En chemin vers le Poème – à l’instar de Luzi – nous ne croisons que des frères. Ce mot est au cœur de l’atelier poétique, un lieu de la fraternité. Une confrérie discrète et finalement silencieuse, malgré les vers et les apparences. C’est pourquoi ils se reconnaissent quand ils se rencontrent. Parfois un poète voit le poète en l’autre, sans que cet autre se connaisse poète.
L’heure viendra du coming out.
Cette position humaine de l’homme/poète, relié dans le Poème à l’intégralité de l’autre homme, est cela même qui autorise à parler ici, dans la situation de Mario Luzi, de poésie des profondeurs – ou de « poésie profonde », pour reprendre l’expression de Antoine Fongaro [Mario Luzi ou la poésie profonde, dans la revue Friches n° 68, hiver 1999–2000, p. 5–20]. Choisir le terme de poésie des profondeurs fait lien avec les profondeurs jungiennes. Comme Jung, Mario Luzi est un renaissant.
Il marche vers le Poème en lui – vers lui-même.
En cela, le Poème est plus que recours.

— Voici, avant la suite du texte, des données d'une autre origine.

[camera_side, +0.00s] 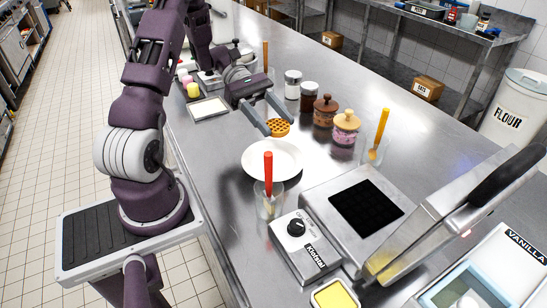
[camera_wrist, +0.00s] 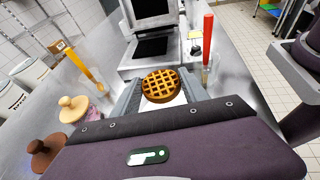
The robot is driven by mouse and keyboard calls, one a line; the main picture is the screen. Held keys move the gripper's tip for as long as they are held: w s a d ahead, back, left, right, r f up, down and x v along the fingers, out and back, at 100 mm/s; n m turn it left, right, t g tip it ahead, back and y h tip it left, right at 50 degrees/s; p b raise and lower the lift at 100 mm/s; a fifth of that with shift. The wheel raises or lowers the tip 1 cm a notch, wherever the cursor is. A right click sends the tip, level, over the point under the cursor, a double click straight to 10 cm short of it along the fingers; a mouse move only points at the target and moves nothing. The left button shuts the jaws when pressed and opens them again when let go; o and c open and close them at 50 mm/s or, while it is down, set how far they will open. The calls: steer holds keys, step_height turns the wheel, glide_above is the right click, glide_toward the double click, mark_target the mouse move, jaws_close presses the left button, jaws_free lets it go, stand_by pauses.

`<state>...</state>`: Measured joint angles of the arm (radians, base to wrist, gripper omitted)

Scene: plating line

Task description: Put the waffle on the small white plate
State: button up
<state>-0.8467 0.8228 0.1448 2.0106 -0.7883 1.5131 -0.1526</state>
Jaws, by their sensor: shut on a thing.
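The round golden-brown waffle (camera_side: 278,127) is held between the fingers of my gripper (camera_side: 276,120), near the far edge of the small white plate (camera_side: 258,165) in the side view. The plate is empty. In the wrist view the waffle (camera_wrist: 161,86) sits between the two grey fingers of my gripper (camera_wrist: 160,88). A bit of white surface shows just under it there, mostly hidden by the waffle and my gripper. The waffle looks raised above the counter, but its exact height is hard to tell.
A waffle iron (camera_side: 365,205) stands open in front of the plate. A glass with a red-handled tool (camera_side: 268,175) stands close to the plate's near edge. Lidded jars (camera_side: 346,127) line the right side. A square white tray (camera_side: 209,109) lies behind, left of my gripper.

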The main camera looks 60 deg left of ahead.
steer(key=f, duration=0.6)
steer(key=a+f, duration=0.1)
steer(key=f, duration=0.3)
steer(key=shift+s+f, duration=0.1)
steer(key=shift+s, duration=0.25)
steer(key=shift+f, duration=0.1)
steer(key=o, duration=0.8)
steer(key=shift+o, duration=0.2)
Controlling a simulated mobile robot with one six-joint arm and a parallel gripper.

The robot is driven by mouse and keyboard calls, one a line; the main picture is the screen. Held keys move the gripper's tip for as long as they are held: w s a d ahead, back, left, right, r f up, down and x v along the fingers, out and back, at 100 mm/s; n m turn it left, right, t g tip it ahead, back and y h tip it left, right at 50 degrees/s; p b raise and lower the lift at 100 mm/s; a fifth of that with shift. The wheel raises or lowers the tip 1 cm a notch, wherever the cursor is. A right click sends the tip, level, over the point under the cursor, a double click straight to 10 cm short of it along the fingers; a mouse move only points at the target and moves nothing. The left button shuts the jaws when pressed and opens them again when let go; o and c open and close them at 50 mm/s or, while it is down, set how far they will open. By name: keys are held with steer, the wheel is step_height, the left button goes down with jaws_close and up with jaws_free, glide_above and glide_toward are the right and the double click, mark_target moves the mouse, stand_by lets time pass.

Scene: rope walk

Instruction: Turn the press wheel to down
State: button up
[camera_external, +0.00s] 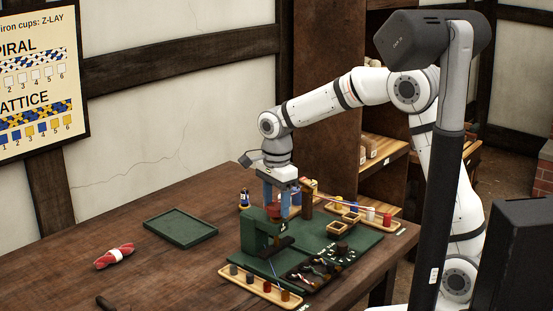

Il est le seul Recours.
Et c’est au Poème qu’il convient d’avoir recours si nous souhaitons redevenir sans cesse les frères de l’atelier de Mario Luzi, ces hommes qui sont des humains construits ou reconstruits au-delà de la caricature d’hommes dont nous avons fonction trop souvent, plus en certaines époques qu’en d’autres. Et sans aucun doute plus en cette époque qu’en d’autres. Le poète est entré dans l’écoute d’un son qui bat en dedans du Poème. Le bruit de fond de l’Amour. Cela se joue dans chaque instant. Et ce qui se joue là, c’est cela que nous nommons poésie.